C’est d’ailleurs une famille de mots que j’utilise beaucoup : « merveilleux », « merveille », « émerveiller », « émerveillement » et même, que mon correcteur d’orthographe s’obstine à souligner, « émerveillant ». Du latin mirabilia, choses étonnantes. Mais j’y entend aussi « éveiller » : ouvrir les yeux. Et magie, un peu…

Et c’est ça aussi, habiter poétiquement le monde, c’est le contempler, le savourer, et s’étonner, être ravi de tout, comme un enfant — c’est cultiver en nous cette attitude d’enfance de tout regarder avec des yeux curieux. De profiter partout de ce qui est beau et s’en sentir responsable (même et surtout quand ça va mal). Et le partager. Parce que c’est ce qui nous fait vibrer haut, et que c’est plus important que tout en ce moment. Le monde a soif d’amour…

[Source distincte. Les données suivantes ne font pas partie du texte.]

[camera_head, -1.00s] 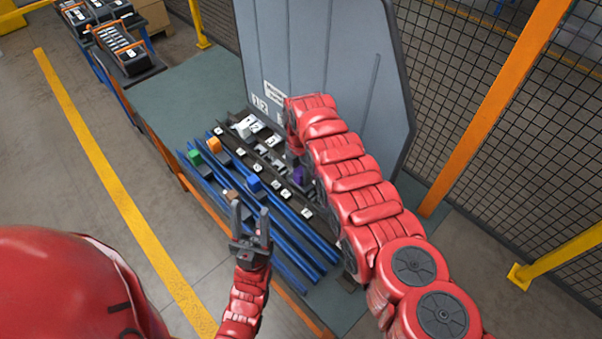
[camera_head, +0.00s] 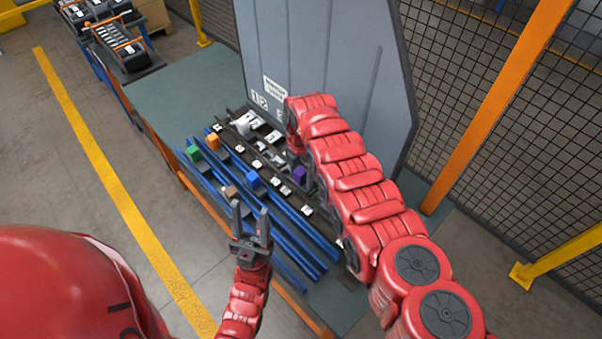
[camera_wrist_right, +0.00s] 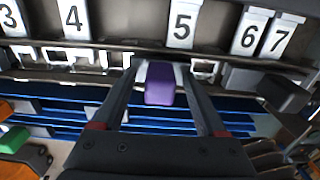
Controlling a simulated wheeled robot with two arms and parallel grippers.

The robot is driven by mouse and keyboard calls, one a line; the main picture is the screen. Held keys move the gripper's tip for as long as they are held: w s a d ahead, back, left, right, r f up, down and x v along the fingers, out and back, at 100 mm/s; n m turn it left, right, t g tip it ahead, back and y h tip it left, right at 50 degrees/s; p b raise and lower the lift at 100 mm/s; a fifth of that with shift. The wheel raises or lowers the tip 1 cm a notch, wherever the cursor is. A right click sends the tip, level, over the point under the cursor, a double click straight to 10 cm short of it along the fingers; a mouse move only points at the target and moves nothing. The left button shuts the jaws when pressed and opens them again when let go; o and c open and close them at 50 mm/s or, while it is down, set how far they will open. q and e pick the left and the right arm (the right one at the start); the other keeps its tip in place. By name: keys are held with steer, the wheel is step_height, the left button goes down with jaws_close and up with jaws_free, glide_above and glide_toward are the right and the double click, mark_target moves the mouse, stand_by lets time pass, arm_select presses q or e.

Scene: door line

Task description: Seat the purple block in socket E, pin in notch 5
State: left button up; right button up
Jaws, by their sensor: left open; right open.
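The purple block (camera_head: 299,174) shows beside my right arm in the head view, at the dark rail. In the right wrist view the purple block (camera_wrist_right: 160,84) lies between the two fingers of my right gripper (camera_wrist_right: 157,68), which are spread, with a gap visible at least on the right. The number 5 label (camera_wrist_right: 184,24) stands just behind it, slightly right. The arm hides my right gripper in the head view. I cannot make out socket E or the pin. My left gripper (camera_head: 250,213) is open and empty in front of the blue rails.
Green (camera_head: 193,153), orange (camera_head: 211,141), blue (camera_head: 252,180) and brown (camera_head: 231,192) blocks sit along the blue rails (camera_head: 285,235). A tall grey panel (camera_head: 330,60) stands behind the bench. The bench's left part (camera_head: 180,95) is clear.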

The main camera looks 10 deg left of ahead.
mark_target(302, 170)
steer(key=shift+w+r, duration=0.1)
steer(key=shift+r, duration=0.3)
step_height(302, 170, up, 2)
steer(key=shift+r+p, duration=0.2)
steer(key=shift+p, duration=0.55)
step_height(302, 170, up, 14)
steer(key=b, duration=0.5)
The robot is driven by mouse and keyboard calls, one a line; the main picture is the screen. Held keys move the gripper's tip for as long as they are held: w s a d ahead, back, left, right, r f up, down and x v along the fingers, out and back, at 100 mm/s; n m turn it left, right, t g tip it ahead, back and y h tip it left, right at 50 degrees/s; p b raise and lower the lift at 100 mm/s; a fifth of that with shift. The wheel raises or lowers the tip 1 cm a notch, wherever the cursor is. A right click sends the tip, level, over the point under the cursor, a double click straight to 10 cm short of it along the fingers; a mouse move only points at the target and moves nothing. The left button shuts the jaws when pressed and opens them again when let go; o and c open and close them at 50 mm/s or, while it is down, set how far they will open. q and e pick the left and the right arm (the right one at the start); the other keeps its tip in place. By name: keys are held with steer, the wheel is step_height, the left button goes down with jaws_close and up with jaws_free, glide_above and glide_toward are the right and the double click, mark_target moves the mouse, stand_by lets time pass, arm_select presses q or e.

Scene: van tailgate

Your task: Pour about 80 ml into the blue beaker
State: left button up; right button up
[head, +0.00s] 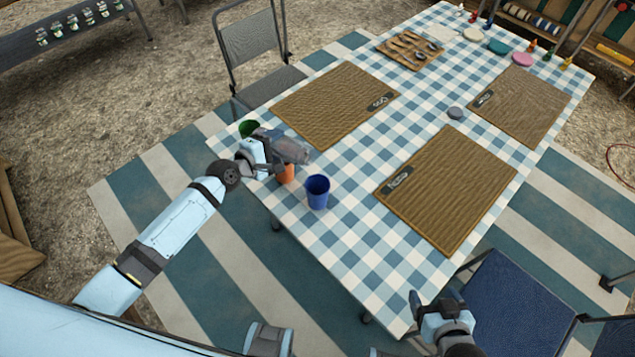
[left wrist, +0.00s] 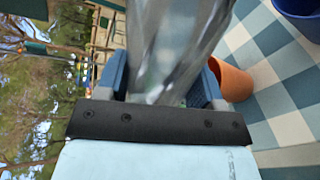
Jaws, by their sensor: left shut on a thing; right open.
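The blue beaker (head: 317,192) stands upright near the table's left front edge; part of it shows at the top right of the left wrist view (left wrist: 300,16). My left gripper (head: 284,151) is shut on a clear, see-through vessel (head: 293,150), held above the table behind and left of the blue beaker. The vessel (left wrist: 172,48) fills the middle of the left wrist view; its content and exact tilt cannot be told. An orange cup (head: 286,174) stands beneath it, partly hidden. A green cup (head: 249,128) stands behind my left gripper. My right gripper (head: 436,302) is open and empty at the table's front corner.
Woven placemats (head: 447,188) lie on the checked table (head: 345,250). A grey disc (head: 455,113) lies between them. A cutlery tray (head: 410,48) and small bottles are at the far end. A blue chair (head: 515,300) stands front right, a grey chair (head: 255,45) behind. Table front is clear.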

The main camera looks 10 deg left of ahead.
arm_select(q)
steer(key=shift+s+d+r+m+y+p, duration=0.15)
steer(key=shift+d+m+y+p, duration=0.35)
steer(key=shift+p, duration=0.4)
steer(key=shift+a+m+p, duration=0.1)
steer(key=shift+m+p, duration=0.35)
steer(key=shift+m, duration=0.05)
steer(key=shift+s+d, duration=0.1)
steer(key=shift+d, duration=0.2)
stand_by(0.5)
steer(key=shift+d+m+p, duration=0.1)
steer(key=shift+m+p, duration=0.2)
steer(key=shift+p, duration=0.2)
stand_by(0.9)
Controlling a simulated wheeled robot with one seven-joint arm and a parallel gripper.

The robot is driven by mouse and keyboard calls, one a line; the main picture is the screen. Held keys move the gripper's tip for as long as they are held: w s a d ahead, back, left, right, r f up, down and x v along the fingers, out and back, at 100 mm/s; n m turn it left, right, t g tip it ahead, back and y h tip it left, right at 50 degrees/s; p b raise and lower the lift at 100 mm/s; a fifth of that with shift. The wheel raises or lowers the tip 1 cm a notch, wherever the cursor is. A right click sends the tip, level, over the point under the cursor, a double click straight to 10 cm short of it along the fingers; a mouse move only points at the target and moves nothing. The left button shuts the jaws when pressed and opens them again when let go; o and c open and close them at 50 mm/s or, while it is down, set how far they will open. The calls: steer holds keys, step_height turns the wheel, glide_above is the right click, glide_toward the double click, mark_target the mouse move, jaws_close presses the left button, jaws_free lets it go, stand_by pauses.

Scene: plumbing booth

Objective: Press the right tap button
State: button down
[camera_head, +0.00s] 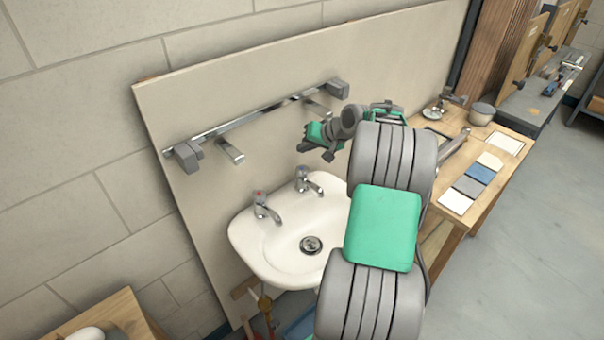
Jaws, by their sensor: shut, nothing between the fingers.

Et je crois que c’est ça, ma mission de vie (enfin non, je ne crois pas, je sais, et depuis toujours). Et c’est ça, le cœur de mon dernier projet (que j’ai un peu resserré). Chaque jour, s’émerveiller. Et éveiller. Sur la délicatesse d’une fleur se découpant sur une barrière bleue, sur la fragilité d’un coquillage, sur le chant des oiseaux…

Alors je vais faire ça, comme dans le poème de René Char, « Commune présence » : Hâte-toi de transmettre / Ta part de merveilleux !

 

Avoir l’âme qui rêve, au bord du monde assise…

Mon dernier projet en date (et qui a beaucoup de bras, on dirait Shiva) implique beaucoup de poésie. Il est question, comme toujours, d’habiter poétiquement le monde.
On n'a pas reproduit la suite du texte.